Venezuelan businessman given probation in top bribery case
A bribe-paying Venezuelan businessman has been sentenced to five years’ probation in the United States in recognition of his efforts to expose rampant corruption in that country’s judiciary
MIAMI -- A bribe-paying Venezuelan businessman whose criminal case implicates a prominent opponent of President Nicolás Maduro was sentenced Monday to five years’ probation in recognition of his efforts to expose rampant corruption in the country’s judiciary.
Assistant U.S. Attorney Michael Berger had sought a reduced sentence of nearly two years imprisonment for Carlos Urbano Fermin in recognition of his “significant assistance.”
But Judge Robert Scola handed down an even lighter sentence, siding with Fermin’s attorneys, who argued he should receive treatment similar to that of a cooperating defendant in another Venezuelan bribery case.

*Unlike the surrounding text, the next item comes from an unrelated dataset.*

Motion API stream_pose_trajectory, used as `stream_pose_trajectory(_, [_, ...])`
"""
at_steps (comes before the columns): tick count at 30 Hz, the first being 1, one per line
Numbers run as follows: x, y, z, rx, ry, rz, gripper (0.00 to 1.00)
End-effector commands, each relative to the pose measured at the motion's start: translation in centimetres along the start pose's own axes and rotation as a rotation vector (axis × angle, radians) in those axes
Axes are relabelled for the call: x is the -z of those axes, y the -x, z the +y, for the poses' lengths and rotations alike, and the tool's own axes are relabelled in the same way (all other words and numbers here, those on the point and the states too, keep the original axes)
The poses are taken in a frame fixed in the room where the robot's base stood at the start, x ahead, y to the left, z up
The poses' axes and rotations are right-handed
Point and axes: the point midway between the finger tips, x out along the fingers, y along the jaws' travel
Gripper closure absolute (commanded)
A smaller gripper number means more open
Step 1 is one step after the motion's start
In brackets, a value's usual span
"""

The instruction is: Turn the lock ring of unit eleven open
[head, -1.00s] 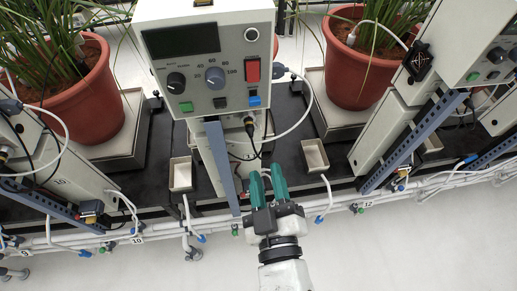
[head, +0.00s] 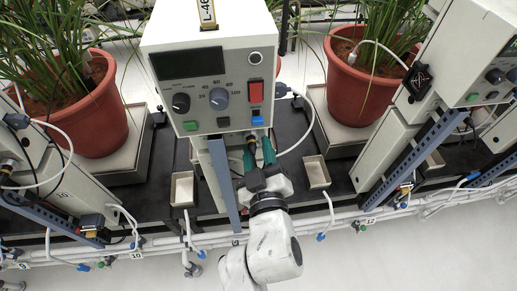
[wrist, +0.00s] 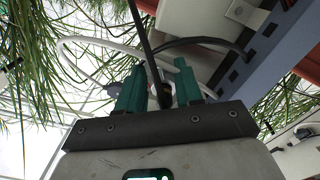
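The unit (head: 205,85) between the pipe labels 10 and 12 is a pale box with a dial, a red switch and a blue button; its own number label cannot be made out. A dark cable connector (head: 251,137) hangs under its front lower edge, and its lock ring is too small to tell apart. My gripper (head: 258,155), with green fingers, points up just below the connector. In the wrist view my gripper (wrist: 160,80) has its fingers apart, with a black cable (wrist: 147,45) and dark connector showing between them. I cannot tell whether they touch.
A blue-grey upright post (head: 224,180) stands just left of my gripper. A white cable (head: 308,125) loops at the right. Small trays (head: 182,189) (head: 316,172) flank the unit. White pipes (head: 330,222) run along the front. Potted plants (head: 352,88) stand behind. The floor in front is clear.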

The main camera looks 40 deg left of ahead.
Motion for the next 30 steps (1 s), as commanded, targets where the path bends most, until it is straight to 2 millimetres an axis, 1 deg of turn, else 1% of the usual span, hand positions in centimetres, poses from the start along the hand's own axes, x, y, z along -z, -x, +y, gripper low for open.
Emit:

Fermin, in pleading guilty last year, admitted to paying around $1 million in bribes to a “high-ranking prosecutor” in Venezuela as “insurance” against any investigations into his construction company’s extensive dealings with state-run oil giant PDVSA.
The unnamed Venezuelan prosecutor is Venezuela’s former Attorney General Luisa Ortega, The Associated Press reported last year. Ortega has not been charged but previously has said the bribery allegations were a baseless attempt by Maduro’s government to coerce a confession and tarnish her reputation.
“I never dreamed that I would find myself in this situation,” Fermin said in Monday’s sentencing, describing how he was forced to make an impossible choice of paying bribes or having his business of 1,500 employees destroyed or seized.
He also thanked the U.S. government for providing a safe haven that has allowed him to avoid a fate to that of his brother, who has been jailed in Venezuela since 2017 on what he considers trumped-up charges.
“We have become a stronghold to dismantle what is happening in Venezuela,” Urbano Fermin told Judge Scola, who took the unusual step of sealing normally open courtroom proceedings where details of the defendant's cooperation were discussed. “A system that has been damaged and taken hold of by politicians.”
Ortega, a longtime admirer of the late Hugo Chávez, broke with Venezuela’s socialist leadership in 2017 over what she called the country’s descent into dictatorship under Maduro.
For her outspoken views, she was removed as attorney general and promptly fled to neighboring Colombia, where she and a team of exiled prosecutors sharpened their attacks on corruption back home as well as provided evidence to the International Criminal Court of human rights abuses allegedly committed by Maduro’s government.
Allies of opposition leader Juan Guaidó rallied to her defense, calling her Venezuela’s “legitimate” chief prosecutor and seeking to leverage her defection to build a broader, anti-Maduro coalition.
But she could never fully shake her reputation as a loyalist who served for a decade as the chief judicial enforcer of what Chavez called his Bolivarian revolution.
She has since relocated to Spain as the U.S. criminal investigation into corruption inside Venezuela’s judiciary has advanced.
According to a three-page, heavily redacted factual filing accompanying his plea last year, Fermin said that between 2012 and 2016, his companies obtained numerous large contracts from three PDVSA joint ventures with foreign oil companies — among them China National Petroleum Company, Russia’s Rosneft and France’s Total SA.
In early 2017, Ortega’s office had an investigation into the awarding of those contracts. Around the same time, he was approached by a lawyer in Venezuela who was close to the unnamed high-ranking prosecutor with the promise that he could quash any criminal probe, Fermin said.
Describing himself as an “insurance policy,” the intermediary “advised the defendant that he had the ability to prevent criminal charges,” according to the court filing.
Afterward, Fermin said, he wired approximately $1 million from the U.S. to accounts for the benefit of the unnamed Venezuelan official, including a $100,000 payment to a bank in the Miami suburb of Coral Gables.
The Venezuelan government never brought any charges against Fermin’s companies while Ortega was chief prosecutor although her Maduro-appointed successor, Tarek William Saab, did shortly after taking over in 2017, when he charged Fermin and his two brothers.